» **Task brief**: Drop the pictures from the entries below, then reproduce the rest exactly.

» **Material for this task**:
════
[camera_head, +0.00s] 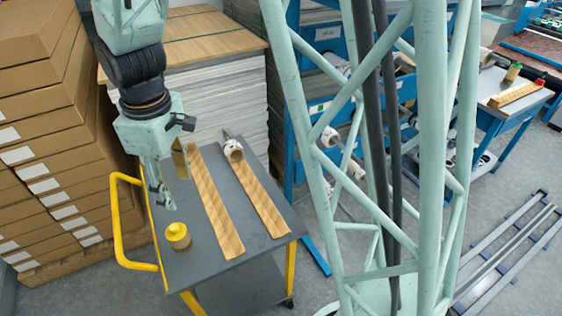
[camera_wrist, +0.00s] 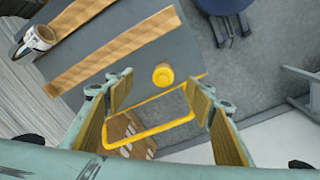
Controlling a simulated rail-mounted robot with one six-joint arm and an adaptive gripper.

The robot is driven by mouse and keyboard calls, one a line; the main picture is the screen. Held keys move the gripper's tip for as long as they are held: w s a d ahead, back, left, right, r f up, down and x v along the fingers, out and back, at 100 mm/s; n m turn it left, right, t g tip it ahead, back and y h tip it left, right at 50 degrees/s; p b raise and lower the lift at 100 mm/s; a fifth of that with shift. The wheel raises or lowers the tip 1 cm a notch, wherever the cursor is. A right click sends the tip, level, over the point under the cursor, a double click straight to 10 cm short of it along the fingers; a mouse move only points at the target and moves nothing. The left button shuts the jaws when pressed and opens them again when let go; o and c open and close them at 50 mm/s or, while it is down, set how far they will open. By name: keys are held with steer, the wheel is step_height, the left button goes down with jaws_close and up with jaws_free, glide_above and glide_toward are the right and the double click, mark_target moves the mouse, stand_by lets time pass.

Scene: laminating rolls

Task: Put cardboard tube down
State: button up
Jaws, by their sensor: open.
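Two long brown strips lie side by side on the grey top of a cart (camera_head: 182,271): a left one (camera_head: 214,205) and a right one (camera_head: 262,205). They look like cardboard, but I cannot tell if either is the tube. In the wrist view they show as the nearer strip (camera_wrist: 115,52) and the farther strip (camera_wrist: 82,14). My gripper (camera_head: 166,200) hangs over the cart's left side, left of the strips. In the wrist view my gripper (camera_wrist: 160,102) is open, with nothing between its fingers.
A yellow round object (camera_head: 178,236) stands on the cart near its front left. A white roll with a brown core (camera_head: 233,150) lies at the back. The cart has a yellow handle (camera_head: 116,225). Stacked boxes (camera_head: 60,140) stand left, stacked sheets (camera_head: 215,90) behind.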

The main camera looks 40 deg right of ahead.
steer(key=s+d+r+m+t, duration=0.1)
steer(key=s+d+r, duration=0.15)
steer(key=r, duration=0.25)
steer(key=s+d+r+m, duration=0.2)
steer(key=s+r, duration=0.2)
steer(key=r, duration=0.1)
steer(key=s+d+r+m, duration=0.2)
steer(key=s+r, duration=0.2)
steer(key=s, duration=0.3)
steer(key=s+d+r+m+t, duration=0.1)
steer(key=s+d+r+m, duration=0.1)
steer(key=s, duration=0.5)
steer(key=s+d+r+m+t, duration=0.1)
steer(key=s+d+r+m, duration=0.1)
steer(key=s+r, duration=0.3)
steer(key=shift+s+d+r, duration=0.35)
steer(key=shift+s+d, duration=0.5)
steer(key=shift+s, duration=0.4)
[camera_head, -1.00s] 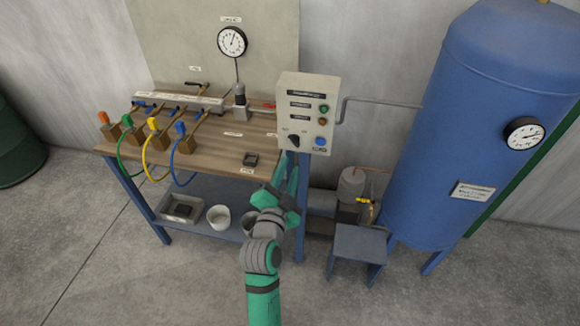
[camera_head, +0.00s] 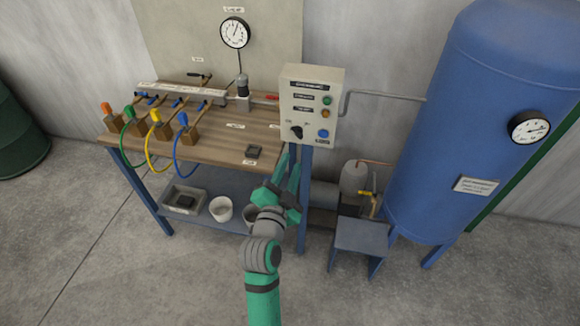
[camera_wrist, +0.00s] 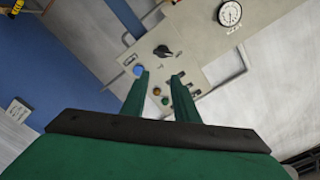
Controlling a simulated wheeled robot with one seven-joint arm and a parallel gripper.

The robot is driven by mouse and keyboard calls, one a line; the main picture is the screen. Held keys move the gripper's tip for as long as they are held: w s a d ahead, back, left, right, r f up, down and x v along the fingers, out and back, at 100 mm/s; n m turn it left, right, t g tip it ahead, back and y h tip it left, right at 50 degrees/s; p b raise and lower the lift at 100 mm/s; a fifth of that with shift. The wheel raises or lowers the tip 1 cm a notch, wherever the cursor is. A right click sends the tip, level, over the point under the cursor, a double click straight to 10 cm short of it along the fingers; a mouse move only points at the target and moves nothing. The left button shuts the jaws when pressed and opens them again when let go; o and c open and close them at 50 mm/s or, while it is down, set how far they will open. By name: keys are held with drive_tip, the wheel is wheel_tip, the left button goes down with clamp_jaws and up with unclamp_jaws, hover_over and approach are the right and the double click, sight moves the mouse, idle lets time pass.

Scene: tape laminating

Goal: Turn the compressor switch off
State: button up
════
» **Reply to the task**:
[camera_head, +0.00s] 
[camera_wrist, +0.00s] 
Controlling a simulated rail-mounted robot with one six-joint arm and an adaptive gripper.

The robot is driven by mouse and keyboard calls, one a line; the main picture is the screen. Held keys move the gripper's tip for as long as they are held: w s a d ahead, back, left, right, r f up, down and x v along the fingers, out and back, at 100 mm/s; n m turn it left, right, t g tip it ahead, back and y h tip it left, right at 50 degrees/s; p b raise and lower the lift at 100 mm/s; a fifth of that with shift. The wheel raises or lowers the tip 1 cm a notch, wherever the cursor is. A right click sends the tip, level, over the point under the cursor, a double click straight to 10 cm short of it along the fingers; a mouse move only points at the target and moves nothing. The left button shuts the jaws when pressed and opens them again when let go; o and c open and close them at 50 mm/s or, while it is down, set how far they will open. By name: keys are held with steer, the wheel is step_height, the left button goes down with jaws_close and up with jaws_free, glide_above and glide_toward are the right and the double click, mark_target moves the mouse, stand_by lets time pass.

Scene: laminating rolls

Task: Put cardboard tube down
State: button up
Jaws, by their sensor: open.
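Two long brown strips lie side by side on the grey top of a cart (camera_head: 182,271): a left one (camera_head: 214,205) and a right one (camera_head: 262,205). They look like cardboard, but I cannot tell if either is the tube. In the wrist view they show as the nearer strip (camera_wrist: 115,52) and the farther strip (camera_wrist: 82,14). My gripper (camera_head: 166,200) hangs over the cart's left side, left of the strips. In the wrist view my gripper (camera_wrist: 160,102) is open, with nothing between its fingers.
A yellow round object (camera_head: 178,236) stands on the cart near its front left. A white roll with a brown core (camera_head: 233,150) lies at the back. The cart has a yellow handle (camera_head: 116,225). Stacked boxes (camera_head: 60,140) stand left, stacked sheets (camera_head: 215,90) behind.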

The main camera looks 40 deg right of ahead.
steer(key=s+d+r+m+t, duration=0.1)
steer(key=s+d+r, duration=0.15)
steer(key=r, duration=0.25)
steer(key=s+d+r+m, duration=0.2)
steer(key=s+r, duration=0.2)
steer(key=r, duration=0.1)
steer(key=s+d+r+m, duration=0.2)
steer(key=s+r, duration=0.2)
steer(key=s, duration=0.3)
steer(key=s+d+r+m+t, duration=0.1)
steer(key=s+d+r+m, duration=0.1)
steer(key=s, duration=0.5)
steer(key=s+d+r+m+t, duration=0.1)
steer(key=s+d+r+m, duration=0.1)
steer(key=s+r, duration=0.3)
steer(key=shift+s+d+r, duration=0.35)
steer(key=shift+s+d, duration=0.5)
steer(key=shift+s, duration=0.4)
[camera_head, -1.00s] 
[camera_head, +0.00s] 
[camera_wrist, +0.00s] 
Controlling a simulated wheeled robot with one seven-joint arm and a parallel gripper.

The robot is driven by mouse and keyboard calls, one a line; the main picture is the screen. Held keys move the gripper's tip for as long as they are held: w s a d ahead, back, left, right, r f up, down and x v along the fingers, out and back, at 100 mm/s; n m turn it left, right, t g tip it ahead, back and y h tip it left, right at 50 degrees/s; p b raise and lower the lift at 100 mm/s; a fifth of that with shift. The wheel raises or lowers the tip 1 cm a notch, wherever the cursor is. A right click sends the tip, level, over the point under the cursor, a double click straight to 10 cm short of it along the fingers; a mouse move only points at the target and moves nothing. The left button shuts the jaws when pressed and opens them again when let go; o and c open and close them at 50 mm/s or, while it is down, set how far they will open. By name: keys are held with drive_tip, the wheel is wheel_tip, the left button goes down with clamp_jaws and up with unclamp_jaws, hover_over and approach are the right and the double click, sight moves the mouse, idle lets time pass.

Scene: tape laminating

Goal: Turn the compressor switch off
State: button up

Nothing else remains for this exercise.